SHIFT executed the definitive agreement on 10 March 2023 (reported at approximately ¥1 billion), and the Wahl+Case business was succeeded to SHIFT on 1 May 2023. It was then placed under SHIFT Growth Capital Inc., SHIFT's M&A and PMI subsidiary, through a newly established company. The recruiting business subsequently rebranded from Wahl+Case to Build+.
The transition is a different shape from most consolidation in this guide:
- The acquirer is not a recruiting group. Unlike the staffing-group roll-ups elsewhere in this guide, SHIFT is primarily a software-testing and DX-services company. The acquisition was framed as strengthening SHIFT's own access to bilingual engineering talent and broadening its HR-services portfolio — closer in logic to the Monstarlab / ESAI case below than to the SThree or Adecco consolidations.
- Listed-parent ownership. Build+ is no longer an independent boutique. Its ultimate parent, SHIFT Inc., is listed on the Tokyo Stock Exchange (TSE: 3697); the firm operates as a SHIFT Group company held through SHIFT Growth Capital Inc.
- Operational continuity. Build+ continues under its own brand, leadership, and single Tokyo office. The change is at the parent-corporate level; existing client and candidate relationships continue.
- Disclosure framework. Build+'s results are not separately broken out, but the business now sits inside a TSE-listed group's consolidated disclosure perimeter rather than a privately held one.
Monstarlab / ESAI K.K.
In October 2023, Monstarlab Inc. (TSE: 5255) acquired ExecutiveSearch.AI K.K. (ESAI K.K.). ESAI K.K. operates Headhunt.AI — an AI-powered recruiting platform with 4M+ Japan-focused profiles. Per ESAI Agency K.K. corporate filings (verifiable via the MHLW public registry), ESAI Agency K.K. holds the recruiting license (有料職業紹介事業許可 13-ユ-319155) transferred from ESAI K.K. effective February 1, 2026; ESAI K.K. is now a pure technology company. Both entities are subsidiaries of Monstarlab Inc.
The acquisition placed AI-powered recruiting infrastructure within a TSE-listed disclosure framework. This directory (recruiters.fyi) is published by ESAI K.K. as part of its commercial operations; the directory's editorial standards prohibit promotional framing of Headhunt.AI within firm-coverage pages.
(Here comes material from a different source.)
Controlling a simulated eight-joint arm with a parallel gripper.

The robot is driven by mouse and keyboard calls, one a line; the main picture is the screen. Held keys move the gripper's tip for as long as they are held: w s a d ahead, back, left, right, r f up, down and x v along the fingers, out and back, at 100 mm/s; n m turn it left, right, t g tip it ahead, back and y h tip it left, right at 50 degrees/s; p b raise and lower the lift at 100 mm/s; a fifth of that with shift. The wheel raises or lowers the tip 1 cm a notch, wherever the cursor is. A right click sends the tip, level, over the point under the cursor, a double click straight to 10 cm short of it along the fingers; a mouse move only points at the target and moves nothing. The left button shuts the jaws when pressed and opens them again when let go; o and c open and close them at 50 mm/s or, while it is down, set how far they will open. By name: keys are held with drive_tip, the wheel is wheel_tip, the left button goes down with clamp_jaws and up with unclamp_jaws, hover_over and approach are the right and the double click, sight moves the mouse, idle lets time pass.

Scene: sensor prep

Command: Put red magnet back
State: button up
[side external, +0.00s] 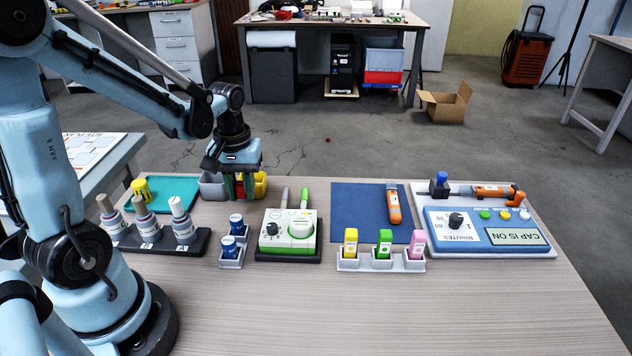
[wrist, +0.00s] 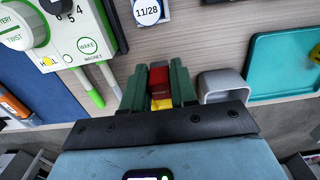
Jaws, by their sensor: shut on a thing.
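My gripper (side external: 239,190) hangs over the far left part of the table, in front of the small bins. In the wrist view my gripper (wrist: 157,70) has its green fingers shut on the red magnet (wrist: 158,79), a small red block. A yellow surface shows just below the magnet between the fingers. The white and green device (side external: 288,232) stands right of my gripper in the side view. In the wrist view this device (wrist: 62,25) carries the printed words WAKE and MAGNET at its edge. I cannot tell the magnet's exact height above the table.
A grey bin (side external: 212,186) and a yellow bin (side external: 261,184) stand close beside my gripper. A teal tray (side external: 178,190) and a rack of bottles (side external: 195,246) lie to the left. Blue vials (side external: 236,224) stand nearer the camera. The table's front is clear.

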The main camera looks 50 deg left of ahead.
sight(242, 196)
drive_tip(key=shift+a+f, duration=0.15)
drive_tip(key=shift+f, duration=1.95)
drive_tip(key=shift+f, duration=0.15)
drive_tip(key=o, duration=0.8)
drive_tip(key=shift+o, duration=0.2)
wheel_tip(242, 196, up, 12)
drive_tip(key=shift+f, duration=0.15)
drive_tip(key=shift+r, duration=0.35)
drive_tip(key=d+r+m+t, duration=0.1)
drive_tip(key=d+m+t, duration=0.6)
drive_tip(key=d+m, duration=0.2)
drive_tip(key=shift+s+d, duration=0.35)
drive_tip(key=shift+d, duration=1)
Heidrick & Struggles' acquisition trail
Heidrick & Struggles take-private (December 2025). The most significant M&A event affecting a directory retained firm in 2025: Heidrick & Struggles International, Inc. (formerly NASDAQ: HSII) completed a $1.3bn take-private transaction led by Advent International and Corvex Private Equity on 10 December 2025. CEO Tom Monahan and President Tom Murray remain in their roles; Carmine Di Sibio (former EY Global Chair) was appointed Chairman of the Board of Managers. The Tokyo office continues to operate under the Heidrick & Struggles name and brand under new ownership. Beyond this, Heidrick has grown through organic expansion and selective acquisitions over its history (the firm pioneered modern executive search globally in 1953); the Japan operation specifically has expanded through partner additions rather than through Japan-specific M&A.
The unconsolidated mid-tier
A meaningful share of the directory operates independently — outside the major umbrella consolidations:
- Cornerstone Recruitment Japan K.K. — bilingual recruiter founded 2019 as a Tokyo joint venture of Cornerstone Global Partners (CGP) and Morgan Stanley.
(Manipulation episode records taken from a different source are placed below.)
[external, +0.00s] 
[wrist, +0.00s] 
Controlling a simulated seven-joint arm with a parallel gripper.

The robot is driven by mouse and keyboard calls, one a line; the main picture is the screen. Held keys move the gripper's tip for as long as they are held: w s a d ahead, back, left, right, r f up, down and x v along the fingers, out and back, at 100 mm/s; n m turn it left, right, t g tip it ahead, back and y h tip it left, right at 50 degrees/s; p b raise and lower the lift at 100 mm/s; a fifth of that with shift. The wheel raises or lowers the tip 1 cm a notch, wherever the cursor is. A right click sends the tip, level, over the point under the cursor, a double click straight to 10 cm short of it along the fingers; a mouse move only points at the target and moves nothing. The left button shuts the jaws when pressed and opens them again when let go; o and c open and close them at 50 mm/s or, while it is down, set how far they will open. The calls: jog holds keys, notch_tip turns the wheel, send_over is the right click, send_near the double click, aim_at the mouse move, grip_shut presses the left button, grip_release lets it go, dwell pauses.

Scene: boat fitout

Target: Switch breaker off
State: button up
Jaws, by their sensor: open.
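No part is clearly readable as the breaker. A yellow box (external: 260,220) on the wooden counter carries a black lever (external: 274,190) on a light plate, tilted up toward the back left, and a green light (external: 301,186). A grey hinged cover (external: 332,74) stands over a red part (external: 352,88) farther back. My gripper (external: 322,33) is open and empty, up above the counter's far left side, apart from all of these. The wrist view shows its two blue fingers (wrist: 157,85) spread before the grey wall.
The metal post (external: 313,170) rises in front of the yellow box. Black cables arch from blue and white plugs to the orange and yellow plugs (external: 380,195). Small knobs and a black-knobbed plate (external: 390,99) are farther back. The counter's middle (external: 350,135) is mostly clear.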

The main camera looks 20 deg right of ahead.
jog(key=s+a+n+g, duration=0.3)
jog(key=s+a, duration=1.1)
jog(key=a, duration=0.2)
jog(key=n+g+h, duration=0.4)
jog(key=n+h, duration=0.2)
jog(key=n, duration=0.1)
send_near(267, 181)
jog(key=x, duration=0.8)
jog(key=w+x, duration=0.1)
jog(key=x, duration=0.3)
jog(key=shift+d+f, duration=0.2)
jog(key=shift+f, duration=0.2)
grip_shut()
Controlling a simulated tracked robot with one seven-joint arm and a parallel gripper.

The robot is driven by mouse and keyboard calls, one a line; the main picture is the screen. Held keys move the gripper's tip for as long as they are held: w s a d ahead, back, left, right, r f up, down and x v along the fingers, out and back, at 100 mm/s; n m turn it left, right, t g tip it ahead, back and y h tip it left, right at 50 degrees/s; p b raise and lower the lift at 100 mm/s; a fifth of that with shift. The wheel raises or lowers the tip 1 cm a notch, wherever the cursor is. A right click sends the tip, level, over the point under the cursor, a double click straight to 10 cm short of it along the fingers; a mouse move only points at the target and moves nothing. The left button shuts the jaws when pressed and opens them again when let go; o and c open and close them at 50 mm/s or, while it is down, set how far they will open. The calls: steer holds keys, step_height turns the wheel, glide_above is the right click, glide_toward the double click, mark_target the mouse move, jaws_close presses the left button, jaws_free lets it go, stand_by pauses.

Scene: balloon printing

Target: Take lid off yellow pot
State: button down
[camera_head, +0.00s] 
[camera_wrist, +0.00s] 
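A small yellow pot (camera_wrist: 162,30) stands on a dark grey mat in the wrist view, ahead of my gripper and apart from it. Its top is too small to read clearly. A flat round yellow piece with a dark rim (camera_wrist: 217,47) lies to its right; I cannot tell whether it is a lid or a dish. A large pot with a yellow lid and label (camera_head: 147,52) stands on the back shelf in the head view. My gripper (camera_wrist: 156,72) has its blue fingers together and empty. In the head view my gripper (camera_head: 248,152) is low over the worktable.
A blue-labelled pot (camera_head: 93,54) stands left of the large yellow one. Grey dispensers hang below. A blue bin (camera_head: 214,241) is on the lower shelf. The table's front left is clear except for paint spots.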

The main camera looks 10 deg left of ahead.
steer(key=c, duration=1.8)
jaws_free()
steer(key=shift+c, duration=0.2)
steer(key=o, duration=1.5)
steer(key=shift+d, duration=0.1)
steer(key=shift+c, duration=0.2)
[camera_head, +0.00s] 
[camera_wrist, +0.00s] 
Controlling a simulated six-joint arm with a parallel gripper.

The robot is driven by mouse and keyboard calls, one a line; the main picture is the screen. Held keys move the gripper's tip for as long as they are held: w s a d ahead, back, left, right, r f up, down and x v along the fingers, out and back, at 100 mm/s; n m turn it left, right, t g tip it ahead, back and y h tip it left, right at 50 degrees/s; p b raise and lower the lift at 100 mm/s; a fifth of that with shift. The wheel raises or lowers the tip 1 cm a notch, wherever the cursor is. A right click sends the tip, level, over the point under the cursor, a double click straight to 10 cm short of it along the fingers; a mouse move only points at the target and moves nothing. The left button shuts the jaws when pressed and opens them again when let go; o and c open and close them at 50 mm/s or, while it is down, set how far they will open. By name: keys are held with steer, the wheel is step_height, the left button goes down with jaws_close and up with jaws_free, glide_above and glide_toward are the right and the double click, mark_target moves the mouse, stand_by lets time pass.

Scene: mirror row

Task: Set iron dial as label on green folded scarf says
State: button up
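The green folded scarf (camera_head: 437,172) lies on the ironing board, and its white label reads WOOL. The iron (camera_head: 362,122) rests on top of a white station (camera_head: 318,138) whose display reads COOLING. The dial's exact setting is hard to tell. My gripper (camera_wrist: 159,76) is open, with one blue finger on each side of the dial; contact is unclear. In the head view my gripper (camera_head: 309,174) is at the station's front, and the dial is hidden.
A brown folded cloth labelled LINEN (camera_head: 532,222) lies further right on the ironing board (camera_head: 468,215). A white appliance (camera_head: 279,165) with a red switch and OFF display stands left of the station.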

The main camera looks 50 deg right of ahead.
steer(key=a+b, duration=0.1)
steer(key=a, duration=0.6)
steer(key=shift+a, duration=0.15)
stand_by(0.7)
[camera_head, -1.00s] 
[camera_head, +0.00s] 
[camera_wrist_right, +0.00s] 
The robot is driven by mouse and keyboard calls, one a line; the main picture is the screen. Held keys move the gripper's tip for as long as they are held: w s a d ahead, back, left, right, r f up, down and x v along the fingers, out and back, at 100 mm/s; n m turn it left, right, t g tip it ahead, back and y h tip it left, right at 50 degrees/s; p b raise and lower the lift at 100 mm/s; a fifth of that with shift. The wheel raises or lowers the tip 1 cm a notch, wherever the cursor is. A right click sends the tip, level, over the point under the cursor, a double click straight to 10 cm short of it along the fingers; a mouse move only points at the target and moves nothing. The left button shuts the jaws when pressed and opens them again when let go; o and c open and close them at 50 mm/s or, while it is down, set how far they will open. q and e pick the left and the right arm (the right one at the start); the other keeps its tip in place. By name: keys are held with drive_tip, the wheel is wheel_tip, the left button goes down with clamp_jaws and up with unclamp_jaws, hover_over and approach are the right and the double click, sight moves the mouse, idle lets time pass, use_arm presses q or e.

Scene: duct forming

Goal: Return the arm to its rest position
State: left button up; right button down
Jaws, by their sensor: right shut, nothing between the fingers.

- East West Consulting K.K. — Tokyo-based bilingual recruiter; privately held; operates independently.
- Morgan McKinley Japan — part of Org Group (private, Irish); covers FS, professional services, IT, legal & compliance, HR, sales & marketing within the broader Org Group umbrella.
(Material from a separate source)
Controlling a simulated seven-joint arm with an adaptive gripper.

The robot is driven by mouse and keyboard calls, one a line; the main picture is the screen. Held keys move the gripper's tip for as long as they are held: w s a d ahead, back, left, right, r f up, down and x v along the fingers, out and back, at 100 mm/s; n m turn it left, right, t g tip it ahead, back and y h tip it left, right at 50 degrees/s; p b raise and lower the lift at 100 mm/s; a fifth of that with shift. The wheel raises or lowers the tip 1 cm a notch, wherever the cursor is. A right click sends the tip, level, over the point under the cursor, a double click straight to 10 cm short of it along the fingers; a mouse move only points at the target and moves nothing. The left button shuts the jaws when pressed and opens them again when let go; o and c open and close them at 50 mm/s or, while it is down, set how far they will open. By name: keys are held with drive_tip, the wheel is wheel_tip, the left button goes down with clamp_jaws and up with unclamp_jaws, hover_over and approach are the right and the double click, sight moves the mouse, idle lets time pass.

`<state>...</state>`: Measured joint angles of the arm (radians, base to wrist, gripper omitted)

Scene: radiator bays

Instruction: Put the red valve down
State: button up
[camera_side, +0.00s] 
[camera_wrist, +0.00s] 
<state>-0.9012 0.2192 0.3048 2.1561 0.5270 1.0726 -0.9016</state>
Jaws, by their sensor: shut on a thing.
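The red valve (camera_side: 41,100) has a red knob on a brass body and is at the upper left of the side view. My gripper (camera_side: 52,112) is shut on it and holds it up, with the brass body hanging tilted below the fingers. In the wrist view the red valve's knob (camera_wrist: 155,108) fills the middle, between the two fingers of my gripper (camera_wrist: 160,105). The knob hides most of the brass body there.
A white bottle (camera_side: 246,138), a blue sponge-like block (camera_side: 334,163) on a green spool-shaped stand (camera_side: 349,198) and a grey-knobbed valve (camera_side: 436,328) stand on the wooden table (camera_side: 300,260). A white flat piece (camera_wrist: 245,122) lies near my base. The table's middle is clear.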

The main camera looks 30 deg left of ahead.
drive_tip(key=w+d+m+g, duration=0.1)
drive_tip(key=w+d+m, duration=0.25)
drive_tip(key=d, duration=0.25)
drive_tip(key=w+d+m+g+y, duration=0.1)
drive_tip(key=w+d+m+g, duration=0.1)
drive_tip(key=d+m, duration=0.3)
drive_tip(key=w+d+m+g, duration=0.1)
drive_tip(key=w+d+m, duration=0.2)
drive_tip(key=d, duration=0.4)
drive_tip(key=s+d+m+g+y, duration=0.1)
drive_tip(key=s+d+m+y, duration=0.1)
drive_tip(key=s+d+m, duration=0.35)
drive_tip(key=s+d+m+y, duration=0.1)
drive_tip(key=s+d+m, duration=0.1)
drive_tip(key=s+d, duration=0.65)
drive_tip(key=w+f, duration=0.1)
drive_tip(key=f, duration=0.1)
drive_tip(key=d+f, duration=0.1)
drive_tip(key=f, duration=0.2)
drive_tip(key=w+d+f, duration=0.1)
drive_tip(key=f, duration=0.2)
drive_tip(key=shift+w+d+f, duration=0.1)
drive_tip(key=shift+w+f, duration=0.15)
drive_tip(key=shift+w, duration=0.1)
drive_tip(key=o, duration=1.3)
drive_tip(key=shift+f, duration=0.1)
- Apex K.K. — bilingual executive search firm founded 2010; privately held; member of Kestria global alliance (80+ offices across 6 continents). The alliance structure is distinct from M&A — Apex retains independent ownership while accessing Kestria's global referral network.
- Just Search Group — Tokyo-headquartered specialist holding launched as a single brand in February 2026, encompassing Just Legal (founded 2014), Just HR (launched 2026), and Definitive Consulting Group Japan. The February 2026 consolidation is a recent example of within-Japan consolidation rather than cross-border M&A.
Why consolidation matters for clients and candidates
Parent-resource access. Firms within larger umbrella structures have access to parent-firm resources — global candidate-pool reach via parent's worldwide consultant network, shared back-office infrastructure (HR, IT, finance), and shared brand investment. A candidate engaging Computer Futures Japan has indirect access to SThree's global network; a candidate engaging LHH 転職エージェント has indirect access to Adecco's global career-transition network.
Cross-border placement. Listed-parent firms with global footprints support cross-border placement more naturally — a foreign-national candidate placed in Tokyo by Robert Walters can be placed back to London by the same firm 5 years later. Independent firms typically rely on alliance structures (Boyden, Stanton Chase, Apex's Kestria) for similar reach.
Brand vs sub-brand positioning. SThree's sub-brands are positioned as vertical specialists — each sub-brand has its own identity and client positioning. The SThree umbrella brand is less visible to clients and candidates than the sub-brand identities. Adecco / LHH have moved toward more umbrella-brand visibility.